The Maryville Aviation Club, formed in 1940 to make and fly model airplanes, had to split into two groups: junior and senior high school. The above image is from a very poor-quality copy published by the Forum and is AI-generated and colorized. The faces probably do not match reality.

On October 12, 1939, five Maryville area children dressed up as characters from the Wizard of Oz arrived at the art deco Oz-like Tivoli Theatre on a carriage pulled by two Shetland ponies that had actually been used in the movie in the scene where Dorothy rode out of Munchkin Land to begin her Yellow Brick Road journey.
The Tivoli had just opened 14 days earlier on August 28 after moving from its original location in the renovated Electric Theatre 110 E 3rd Street (site of Cobbler Corner today – the marquee is still there).
The parade to the theatre was part of an MGM promotion that went nationally where the ponies and carriage toured the country.

BOB BOSCH (LEFT), a former Maryville R-II High and now assistant to Senator Thomas Eagleton, recently presented two American flags that have flown over the nation’s Capitol to Raymon Schuster (second from left), Washington Middle School principal; Mrs. Sharon Slagel, Washington-Eugene Field PTA president; and Dana Sharp, Eugene Field principal. Each flag came with a letter certifying it had flown over the Capitol on a certain date. The flags will be flown in front of the two schools. They are much larger than the flags normally flown there. (Heywood’s).

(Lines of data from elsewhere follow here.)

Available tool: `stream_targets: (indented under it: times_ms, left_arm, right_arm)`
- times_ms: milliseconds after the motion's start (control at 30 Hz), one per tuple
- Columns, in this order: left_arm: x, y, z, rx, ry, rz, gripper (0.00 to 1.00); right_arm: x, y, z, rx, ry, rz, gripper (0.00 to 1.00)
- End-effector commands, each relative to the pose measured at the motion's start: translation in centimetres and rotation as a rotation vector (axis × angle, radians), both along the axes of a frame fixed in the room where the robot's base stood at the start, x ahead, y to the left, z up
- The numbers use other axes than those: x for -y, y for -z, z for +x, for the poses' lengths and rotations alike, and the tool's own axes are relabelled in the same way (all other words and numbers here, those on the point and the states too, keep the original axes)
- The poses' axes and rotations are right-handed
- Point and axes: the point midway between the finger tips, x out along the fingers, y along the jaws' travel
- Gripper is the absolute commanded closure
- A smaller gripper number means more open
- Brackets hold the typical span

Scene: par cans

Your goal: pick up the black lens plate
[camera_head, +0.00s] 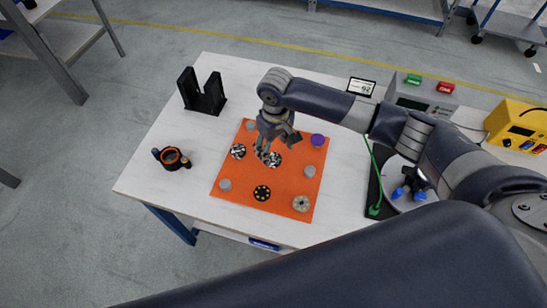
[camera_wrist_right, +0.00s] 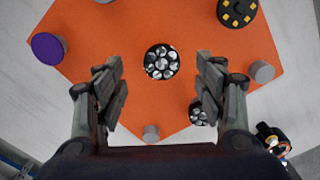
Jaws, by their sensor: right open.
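Two black round plates with clear, shiny lenses lie on the orange mat (camera_head: 233,178). One lens plate (camera_head: 274,160) is near the mat's middle, partly behind my right gripper (camera_head: 265,153). The other lens plate (camera_head: 238,151) is at the mat's left edge. My right gripper is open and points down over the middle plate. In the wrist view the middle lens plate (camera_wrist_right: 162,61) shows between the two spread fingers (camera_wrist_right: 160,76), and no finger seems to touch it. The second lens plate (camera_wrist_right: 198,113) is partly hidden by a finger there. My left gripper is out of view.
The mat also holds a black disc with yellow dots (camera_head: 262,193), a pale round plate (camera_head: 301,204), a purple disc (camera_head: 318,140) and several grey cylinders. A black bracket (camera_head: 202,93) and a black-orange ring fixture (camera_head: 172,158) stand left of the mat on the white table (camera_head: 150,180).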

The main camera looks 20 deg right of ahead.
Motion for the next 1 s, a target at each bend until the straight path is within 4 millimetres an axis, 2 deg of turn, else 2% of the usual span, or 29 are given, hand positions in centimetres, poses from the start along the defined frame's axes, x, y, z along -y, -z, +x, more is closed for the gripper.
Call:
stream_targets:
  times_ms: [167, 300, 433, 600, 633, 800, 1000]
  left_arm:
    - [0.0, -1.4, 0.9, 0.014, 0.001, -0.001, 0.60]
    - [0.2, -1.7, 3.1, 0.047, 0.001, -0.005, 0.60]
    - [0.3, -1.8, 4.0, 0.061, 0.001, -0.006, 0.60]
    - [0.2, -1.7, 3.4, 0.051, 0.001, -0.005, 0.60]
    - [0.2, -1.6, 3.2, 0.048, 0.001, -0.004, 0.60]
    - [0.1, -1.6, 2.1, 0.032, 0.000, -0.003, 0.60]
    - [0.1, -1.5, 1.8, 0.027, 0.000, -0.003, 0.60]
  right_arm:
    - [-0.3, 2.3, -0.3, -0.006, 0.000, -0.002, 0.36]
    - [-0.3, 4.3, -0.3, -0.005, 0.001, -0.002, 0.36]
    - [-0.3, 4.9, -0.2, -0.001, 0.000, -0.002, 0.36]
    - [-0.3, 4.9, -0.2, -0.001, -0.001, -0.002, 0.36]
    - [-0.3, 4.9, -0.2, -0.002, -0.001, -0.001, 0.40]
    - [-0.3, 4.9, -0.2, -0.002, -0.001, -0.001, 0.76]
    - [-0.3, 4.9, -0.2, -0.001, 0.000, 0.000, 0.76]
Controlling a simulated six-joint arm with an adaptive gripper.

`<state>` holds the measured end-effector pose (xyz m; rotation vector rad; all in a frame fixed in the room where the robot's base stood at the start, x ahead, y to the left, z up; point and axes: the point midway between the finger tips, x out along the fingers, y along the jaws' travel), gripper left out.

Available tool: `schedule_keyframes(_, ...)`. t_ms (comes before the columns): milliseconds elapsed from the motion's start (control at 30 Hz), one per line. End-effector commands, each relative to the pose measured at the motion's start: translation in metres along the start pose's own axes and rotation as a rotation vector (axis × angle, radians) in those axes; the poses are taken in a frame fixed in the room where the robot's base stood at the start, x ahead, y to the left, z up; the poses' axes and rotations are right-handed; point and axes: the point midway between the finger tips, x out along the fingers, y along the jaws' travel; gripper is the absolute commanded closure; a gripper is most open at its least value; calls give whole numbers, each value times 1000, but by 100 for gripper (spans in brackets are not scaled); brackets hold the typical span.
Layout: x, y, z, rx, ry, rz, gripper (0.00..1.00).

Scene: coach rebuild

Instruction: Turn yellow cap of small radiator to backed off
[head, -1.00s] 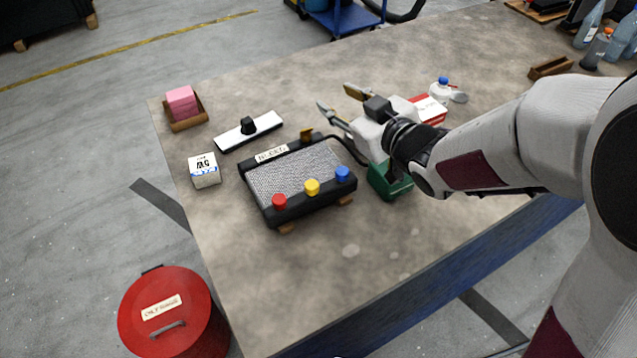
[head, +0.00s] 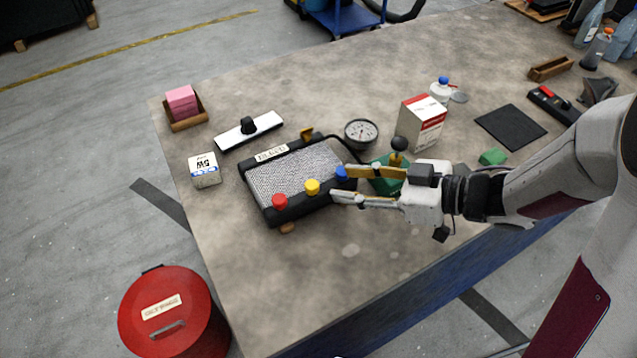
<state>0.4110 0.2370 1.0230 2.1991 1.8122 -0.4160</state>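The small radiator (head: 290,176) lies on the workbench, a black frame around a grey mesh core. Along its near edge sit a red cap (head: 279,201), the yellow cap (head: 312,187) and a blue cap (head: 342,173). The yellow cap is in the middle; its turn position is too small to read. My gripper (head: 341,183) points left at the radiator's right end, its fingers spread apart. The fingertips are close to the blue cap, one on its far side and one on its near side; I cannot tell whether they touch. Nothing is seen held.
A round gauge (head: 361,133), a green pump-like block (head: 385,180) and a red-white box (head: 423,124) stand behind my gripper. The bench (head: 300,285) is clear in front.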

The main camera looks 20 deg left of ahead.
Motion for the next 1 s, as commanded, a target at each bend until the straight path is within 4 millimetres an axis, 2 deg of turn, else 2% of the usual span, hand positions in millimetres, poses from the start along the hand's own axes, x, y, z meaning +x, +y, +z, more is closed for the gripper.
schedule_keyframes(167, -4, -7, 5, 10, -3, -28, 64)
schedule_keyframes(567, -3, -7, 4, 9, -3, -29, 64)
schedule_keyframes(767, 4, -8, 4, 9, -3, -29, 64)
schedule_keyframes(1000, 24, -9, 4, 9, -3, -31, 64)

This is an unusual 1969 photo that shows of two people who are something of Maryville High School music legends — singer Mike Mike (Class of 1965) and Dennis Dau (Spoofhound band director 1979-1999).
Caption: Northwest State College students chosen as members of the Missouri All-College Band and Chorus gathered for a picture before leaving for St. Louis. Seated left to right in the first row are the Misses Linda Strain, Peggy Clausen, Connie Clara, and Diane Bergren. Second row, left to right, are the Misses Vickie Gillispie, Melody Price, Sherry Cook, Paula Florea, and Dianne Mannasmith; third row, left to right, Rick Ashby, Hugh Campbell, Dennis Dau, Jack Briggs; and fourth row, left to right, Ralph Taylor, Roscoe Porch, Mike Miller, and Gail Christiansen.